## [Task to complete]
Leave out every picture, and retype exactly the lines from the line with "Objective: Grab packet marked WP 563" through the line with "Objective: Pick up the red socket", both ends included.

>> START Records provided

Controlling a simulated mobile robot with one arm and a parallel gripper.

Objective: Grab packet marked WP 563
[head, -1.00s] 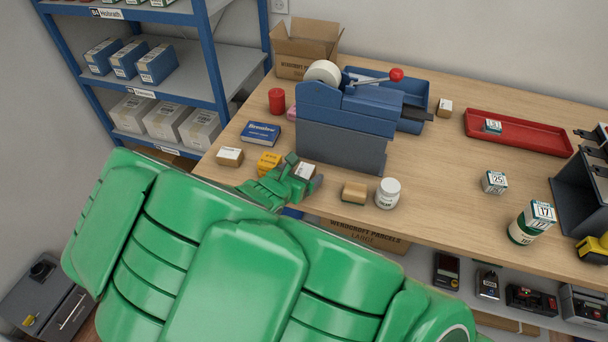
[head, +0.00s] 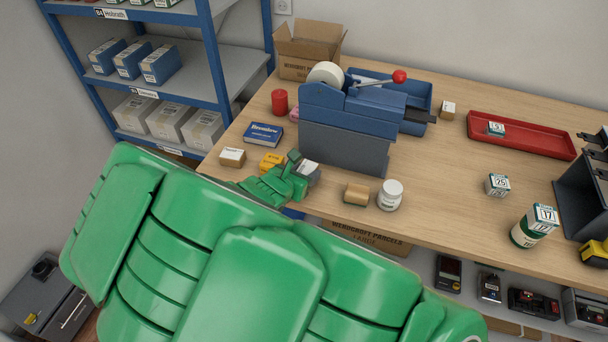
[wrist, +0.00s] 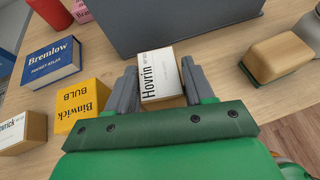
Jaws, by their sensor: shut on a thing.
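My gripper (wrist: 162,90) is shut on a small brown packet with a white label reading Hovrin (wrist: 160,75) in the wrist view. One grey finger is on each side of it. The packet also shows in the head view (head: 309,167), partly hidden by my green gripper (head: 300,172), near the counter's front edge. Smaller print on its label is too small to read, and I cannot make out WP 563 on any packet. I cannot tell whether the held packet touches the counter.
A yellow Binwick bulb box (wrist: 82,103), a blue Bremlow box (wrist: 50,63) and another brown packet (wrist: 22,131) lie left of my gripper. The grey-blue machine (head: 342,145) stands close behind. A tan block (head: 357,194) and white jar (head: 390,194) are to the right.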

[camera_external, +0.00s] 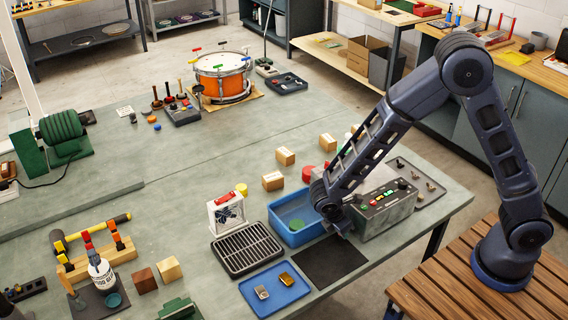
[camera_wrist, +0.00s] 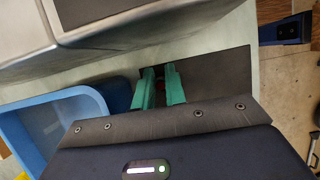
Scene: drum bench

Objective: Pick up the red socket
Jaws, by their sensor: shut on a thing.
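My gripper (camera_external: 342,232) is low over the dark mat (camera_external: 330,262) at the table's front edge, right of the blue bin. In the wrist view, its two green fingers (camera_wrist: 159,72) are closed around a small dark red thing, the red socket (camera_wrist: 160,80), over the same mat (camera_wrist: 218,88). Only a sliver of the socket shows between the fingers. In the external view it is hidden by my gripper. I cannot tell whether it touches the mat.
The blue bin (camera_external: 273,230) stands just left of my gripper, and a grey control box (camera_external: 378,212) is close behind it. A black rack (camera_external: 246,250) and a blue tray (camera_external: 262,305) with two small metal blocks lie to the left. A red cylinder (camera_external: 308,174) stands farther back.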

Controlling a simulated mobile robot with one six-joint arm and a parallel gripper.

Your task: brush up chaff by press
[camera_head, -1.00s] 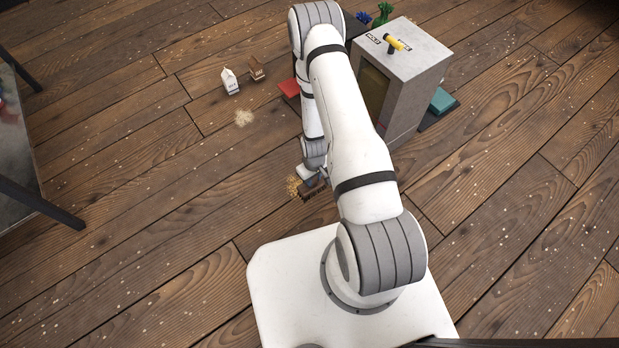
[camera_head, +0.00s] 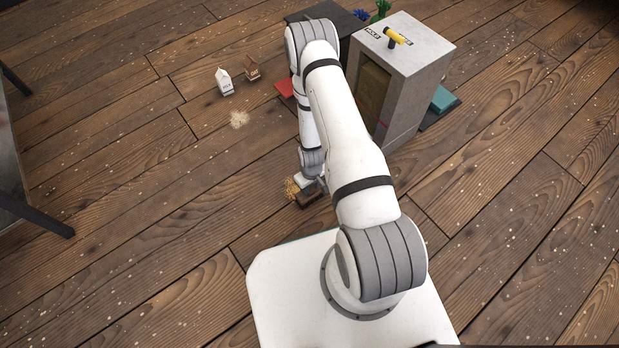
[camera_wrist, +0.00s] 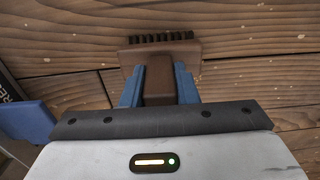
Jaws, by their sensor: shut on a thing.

>> END Records provided

## [Complete output]
Objective: Grab packet marked WP 563
[head, -1.00s] 
[head, +0.00s] 
[wrist, +0.00s] 
Jaws, by their sensor: shut on a thing.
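My gripper (wrist: 162,90) is shut on a small brown packet with a white label reading Hovrin (wrist: 160,75) in the wrist view. One grey finger is on each side of it. The packet also shows in the head view (head: 309,167), partly hidden by my green gripper (head: 300,172), near the counter's front edge. Smaller print on its label is too small to read, and I cannot make out WP 563 on any packet. I cannot tell whether the held packet touches the counter.
A yellow Binwick bulb box (wrist: 82,103), a blue Bremlow box (wrist: 50,63) and another brown packet (wrist: 22,131) lie left of my gripper. The grey-blue machine (head: 342,145) stands close behind. A tan block (head: 357,194) and white jar (head: 390,194) are to the right.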

[camera_external, +0.00s] 
[camera_wrist, +0.00s] 
Scene: drum bench

Objective: Pick up the red socket

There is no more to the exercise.